Common Mistakes to Avoid
- Assuming standard operations: Always verify what addition and scalar multiplication mean for the given set. The same set can be a vector space one way and not another.
- Forgetting to check closure first: If closure fails, you've wasted time checking other axioms. Do closure checks first.
- Assuming the zero vector is obvious: For weird sets, the additive identity might not be what you expect. Find it explicitly.
- Getting sloppy with scalar fields: Some vector spaces use scalars from C instead of R. Know which field you're working with.
- Skipping the multiplicative identity: Students often forget to check that 1v = v. It's an axiom, not a given.
Quick Reference Checklist
When you're asked "Is X a vector space?", run through this mental list:
- What are the set, addition, and scalar multiplication?

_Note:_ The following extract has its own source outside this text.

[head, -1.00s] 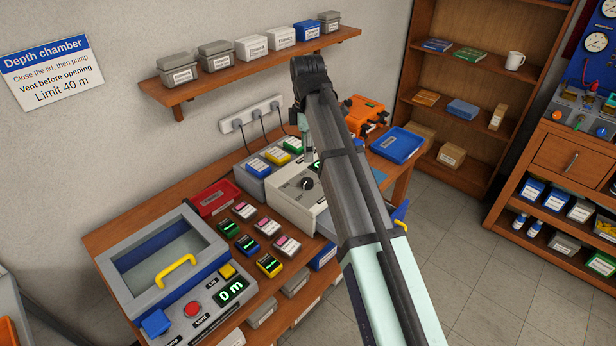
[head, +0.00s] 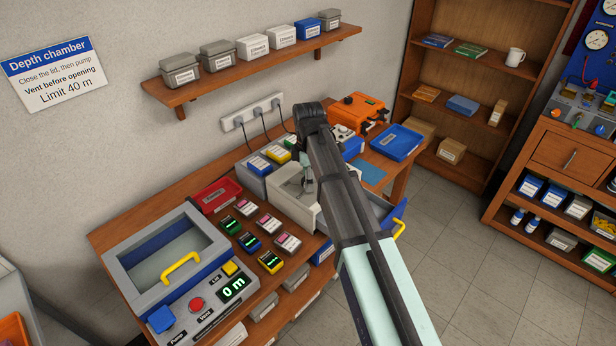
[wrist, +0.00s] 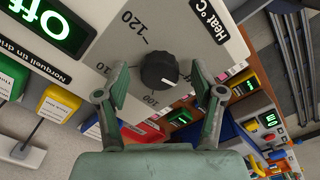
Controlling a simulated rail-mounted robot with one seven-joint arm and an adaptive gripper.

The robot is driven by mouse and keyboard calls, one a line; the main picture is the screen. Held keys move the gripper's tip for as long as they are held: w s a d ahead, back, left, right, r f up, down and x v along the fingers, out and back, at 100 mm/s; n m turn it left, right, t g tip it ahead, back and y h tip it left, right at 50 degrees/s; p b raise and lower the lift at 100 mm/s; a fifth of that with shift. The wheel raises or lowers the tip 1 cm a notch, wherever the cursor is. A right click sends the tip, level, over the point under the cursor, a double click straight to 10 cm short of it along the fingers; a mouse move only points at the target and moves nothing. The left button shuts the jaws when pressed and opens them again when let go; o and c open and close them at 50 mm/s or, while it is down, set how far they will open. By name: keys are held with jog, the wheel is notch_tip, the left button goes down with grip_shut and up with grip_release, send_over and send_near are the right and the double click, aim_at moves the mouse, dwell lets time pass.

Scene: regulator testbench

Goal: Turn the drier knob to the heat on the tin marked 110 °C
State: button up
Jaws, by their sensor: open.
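The drier (head: 283,200) is a pale box on the bench; its front panel shows in the wrist view (wrist: 95,75), with a green display (wrist: 50,20) reading "Off". Its black round knob (wrist: 159,71) has scale marks beside it, 120 and 100 readable, and a "Heat °C" label. A pale mark shows at the knob's lower right edge. My gripper (wrist: 160,76) is open, one finger on each side of the knob, with gaps visible; contact cannot be told. I cannot read a 110 °C tin label.
Blue (head: 259,164) and yellow (head: 278,155) labelled items stand behind the drier. Several small devices lie left of it, beside a red tray (head: 216,195) and the depth chamber (head: 165,250). An orange case (head: 358,112) and a blue tray (head: 398,142) are to the right.

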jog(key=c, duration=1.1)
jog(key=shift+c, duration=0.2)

- Does closure under addition hold?
- Does closure under scalar multiplication hold?
- Does an additive identity exist in the set?
- Does every element have an additive inverse in the set?
- Do the distributive properties hold?
- Do associativity properties hold?
- Does the multiplicative identity hold?
If you answered "yes" to all eight, you have a vector space. If any answer is "no" or "I don't know," dig deeper into that specific axiom.